> [Objective] Everything in the listing should be restated word for word.

> [Items from a dataset]
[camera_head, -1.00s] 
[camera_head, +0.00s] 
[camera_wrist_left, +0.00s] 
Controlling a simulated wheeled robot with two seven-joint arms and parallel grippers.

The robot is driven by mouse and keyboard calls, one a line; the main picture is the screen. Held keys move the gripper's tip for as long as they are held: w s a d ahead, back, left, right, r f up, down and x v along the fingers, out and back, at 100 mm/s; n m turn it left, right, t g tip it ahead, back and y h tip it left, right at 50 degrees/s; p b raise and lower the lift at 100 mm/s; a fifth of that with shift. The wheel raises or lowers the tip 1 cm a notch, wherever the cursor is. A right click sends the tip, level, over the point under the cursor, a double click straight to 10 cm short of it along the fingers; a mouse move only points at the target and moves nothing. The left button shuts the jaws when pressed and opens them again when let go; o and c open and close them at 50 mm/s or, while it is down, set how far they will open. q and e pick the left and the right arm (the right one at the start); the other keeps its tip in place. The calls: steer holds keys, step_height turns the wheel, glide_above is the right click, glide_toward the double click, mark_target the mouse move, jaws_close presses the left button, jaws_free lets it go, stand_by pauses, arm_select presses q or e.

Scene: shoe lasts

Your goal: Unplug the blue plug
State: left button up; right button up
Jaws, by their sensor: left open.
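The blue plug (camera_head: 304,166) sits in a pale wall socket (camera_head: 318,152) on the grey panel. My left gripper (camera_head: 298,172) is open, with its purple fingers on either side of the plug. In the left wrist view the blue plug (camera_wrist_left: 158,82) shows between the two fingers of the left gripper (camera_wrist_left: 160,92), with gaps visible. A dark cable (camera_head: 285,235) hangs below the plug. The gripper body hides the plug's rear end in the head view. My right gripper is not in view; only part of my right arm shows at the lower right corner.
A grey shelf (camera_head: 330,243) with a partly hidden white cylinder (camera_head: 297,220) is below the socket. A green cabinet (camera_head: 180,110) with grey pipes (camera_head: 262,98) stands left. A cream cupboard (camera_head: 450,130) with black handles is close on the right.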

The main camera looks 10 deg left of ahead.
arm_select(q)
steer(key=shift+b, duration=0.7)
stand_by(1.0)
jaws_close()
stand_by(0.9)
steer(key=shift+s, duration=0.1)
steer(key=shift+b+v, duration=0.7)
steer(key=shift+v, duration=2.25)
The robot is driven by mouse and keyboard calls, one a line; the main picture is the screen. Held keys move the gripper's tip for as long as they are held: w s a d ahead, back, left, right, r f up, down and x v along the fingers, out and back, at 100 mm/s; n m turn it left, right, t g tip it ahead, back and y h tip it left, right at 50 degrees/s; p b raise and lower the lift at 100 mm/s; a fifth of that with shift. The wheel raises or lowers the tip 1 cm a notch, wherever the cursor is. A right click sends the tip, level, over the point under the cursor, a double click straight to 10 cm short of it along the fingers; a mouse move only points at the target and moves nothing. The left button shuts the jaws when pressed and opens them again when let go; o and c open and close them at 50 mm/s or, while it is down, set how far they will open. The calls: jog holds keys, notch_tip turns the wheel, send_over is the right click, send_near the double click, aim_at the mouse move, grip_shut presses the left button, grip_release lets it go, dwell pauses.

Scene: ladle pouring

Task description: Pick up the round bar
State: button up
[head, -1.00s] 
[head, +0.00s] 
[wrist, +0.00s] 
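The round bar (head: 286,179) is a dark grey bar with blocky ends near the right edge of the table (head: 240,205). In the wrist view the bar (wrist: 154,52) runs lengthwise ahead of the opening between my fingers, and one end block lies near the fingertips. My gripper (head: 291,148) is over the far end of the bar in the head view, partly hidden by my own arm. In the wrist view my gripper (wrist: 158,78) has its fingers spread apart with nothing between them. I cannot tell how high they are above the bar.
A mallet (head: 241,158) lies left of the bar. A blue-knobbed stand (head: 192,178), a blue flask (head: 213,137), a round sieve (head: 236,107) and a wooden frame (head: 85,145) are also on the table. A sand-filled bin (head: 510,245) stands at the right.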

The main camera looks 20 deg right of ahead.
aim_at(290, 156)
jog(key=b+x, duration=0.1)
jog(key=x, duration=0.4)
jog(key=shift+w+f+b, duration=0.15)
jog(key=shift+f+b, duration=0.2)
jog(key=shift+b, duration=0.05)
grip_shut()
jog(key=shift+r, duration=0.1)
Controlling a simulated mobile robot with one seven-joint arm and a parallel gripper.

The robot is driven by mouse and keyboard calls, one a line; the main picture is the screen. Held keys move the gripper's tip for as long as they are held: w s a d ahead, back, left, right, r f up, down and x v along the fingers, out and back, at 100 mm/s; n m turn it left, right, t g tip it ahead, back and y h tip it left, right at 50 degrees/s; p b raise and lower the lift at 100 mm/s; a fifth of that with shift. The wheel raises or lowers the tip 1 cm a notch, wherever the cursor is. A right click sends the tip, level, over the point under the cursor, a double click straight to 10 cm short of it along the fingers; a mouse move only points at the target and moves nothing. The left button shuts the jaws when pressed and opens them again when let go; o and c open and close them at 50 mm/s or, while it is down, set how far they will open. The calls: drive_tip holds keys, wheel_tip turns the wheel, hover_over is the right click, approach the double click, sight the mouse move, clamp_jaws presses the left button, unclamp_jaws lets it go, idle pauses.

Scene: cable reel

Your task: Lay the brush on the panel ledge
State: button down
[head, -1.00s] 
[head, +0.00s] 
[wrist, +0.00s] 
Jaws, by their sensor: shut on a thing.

> [Response to this exercise]
[camera_head, -1.00s] 
[camera_head, +0.00s] 
[camera_wrist_left, +0.00s] 
Controlling a simulated wheeled robot with two seven-joint arms and parallel grippers.

The robot is driven by mouse and keyboard calls, one a line; the main picture is the screen. Held keys move the gripper's tip for as long as they are held: w s a d ahead, back, left, right, r f up, down and x v along the fingers, out and back, at 100 mm/s; n m turn it left, right, t g tip it ahead, back and y h tip it left, right at 50 degrees/s; p b raise and lower the lift at 100 mm/s; a fifth of that with shift. The wheel raises or lowers the tip 1 cm a notch, wherever the cursor is. A right click sends the tip, level, over the point under the cursor, a double click straight to 10 cm short of it along the fingers; a mouse move only points at the target and moves nothing. The left button shuts the jaws when pressed and opens them again when let go; o and c open and close them at 50 mm/s or, while it is down, set how far they will open. q and e pick the left and the right arm (the right one at the start); the other keeps its tip in place. The calls: steer holds keys, step_height turns the wheel, glide_above is the right click, glide_toward the double click, mark_target the mouse move, jaws_close presses the left button, jaws_free lets it go, stand_by pauses, arm_select presses q or e.

Scene: shoe lasts

Your goal: Unplug the blue plug
State: left button up; right button up
Jaws, by their sensor: left open.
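The blue plug (camera_head: 304,166) sits in a pale wall socket (camera_head: 318,152) on the grey panel. My left gripper (camera_head: 298,172) is open, with its purple fingers on either side of the plug. In the left wrist view the blue plug (camera_wrist_left: 158,82) shows between the two fingers of the left gripper (camera_wrist_left: 160,92), with gaps visible. A dark cable (camera_head: 285,235) hangs below the plug. The gripper body hides the plug's rear end in the head view. My right gripper is not in view; only part of my right arm shows at the lower right corner.
A grey shelf (camera_head: 330,243) with a partly hidden white cylinder (camera_head: 297,220) is below the socket. A green cabinet (camera_head: 180,110) with grey pipes (camera_head: 262,98) stands left. A cream cupboard (camera_head: 450,130) with black handles is close on the right.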

The main camera looks 10 deg left of ahead.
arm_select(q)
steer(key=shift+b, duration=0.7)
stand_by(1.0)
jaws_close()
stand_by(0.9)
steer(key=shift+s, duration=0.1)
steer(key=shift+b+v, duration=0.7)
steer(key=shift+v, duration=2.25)
The robot is driven by mouse and keyboard calls, one a line; the main picture is the screen. Held keys move the gripper's tip for as long as they are held: w s a d ahead, back, left, right, r f up, down and x v along the fingers, out and back, at 100 mm/s; n m turn it left, right, t g tip it ahead, back and y h tip it left, right at 50 degrees/s; p b raise and lower the lift at 100 mm/s; a fifth of that with shift. The wheel raises or lowers the tip 1 cm a notch, wherever the cursor is. A right click sends the tip, level, over the point under the cursor, a double click straight to 10 cm short of it along the fingers; a mouse move only points at the target and moves nothing. The left button shuts the jaws when pressed and opens them again when let go; o and c open and close them at 50 mm/s or, while it is down, set how far they will open. The calls: jog holds keys, notch_tip turns the wheel, send_over is the right click, send_near the double click, aim_at the mouse move, grip_shut presses the left button, grip_release lets it go, dwell pauses.

Scene: ladle pouring

Task description: Pick up the round bar
State: button up
[head, -1.00s] 
[head, +0.00s] 
[wrist, +0.00s] 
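The round bar (head: 286,179) is a dark grey bar with blocky ends near the right edge of the table (head: 240,205). In the wrist view the bar (wrist: 154,52) runs lengthwise ahead of the opening between my fingers, and one end block lies near the fingertips. My gripper (head: 291,148) is over the far end of the bar in the head view, partly hidden by my own arm. In the wrist view my gripper (wrist: 158,78) has its fingers spread apart with nothing between them. I cannot tell how high they are above the bar.
A mallet (head: 241,158) lies left of the bar. A blue-knobbed stand (head: 192,178), a blue flask (head: 213,137), a round sieve (head: 236,107) and a wooden frame (head: 85,145) are also on the table. A sand-filled bin (head: 510,245) stands at the right.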

The main camera looks 20 deg right of ahead.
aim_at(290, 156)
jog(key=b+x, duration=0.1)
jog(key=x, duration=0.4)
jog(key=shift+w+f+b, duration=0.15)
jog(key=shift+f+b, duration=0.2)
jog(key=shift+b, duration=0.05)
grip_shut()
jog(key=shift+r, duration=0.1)
Controlling a simulated mobile robot with one seven-joint arm and a parallel gripper.

The robot is driven by mouse and keyboard calls, one a line; the main picture is the screen. Held keys move the gripper's tip for as long as they are held: w s a d ahead, back, left, right, r f up, down and x v along the fingers, out and back, at 100 mm/s; n m turn it left, right, t g tip it ahead, back and y h tip it left, right at 50 degrees/s; p b raise and lower the lift at 100 mm/s; a fifth of that with shift. The wheel raises or lowers the tip 1 cm a notch, wherever the cursor is. A right click sends the tip, level, over the point under the cursor, a double click straight to 10 cm short of it along the fingers; a mouse move only points at the target and moves nothing. The left button shuts the jaws when pressed and opens them again when let go; o and c open and close them at 50 mm/s or, while it is down, set how far they will open. The calls: drive_tip holds keys, wheel_tip turns the wheel, hover_over is the right click, approach the double click, sight the mouse move, clamp_jaws presses the left button, unclamp_jaws lets it go, idle pauses.

Scene: cable reel

Your task: Lay the brush on the panel ledge
State: button down
[head, -1.00s] 
[head, +0.00s] 
[wrist, +0.00s] 
Jaws, by their sensor: shut on a thing.

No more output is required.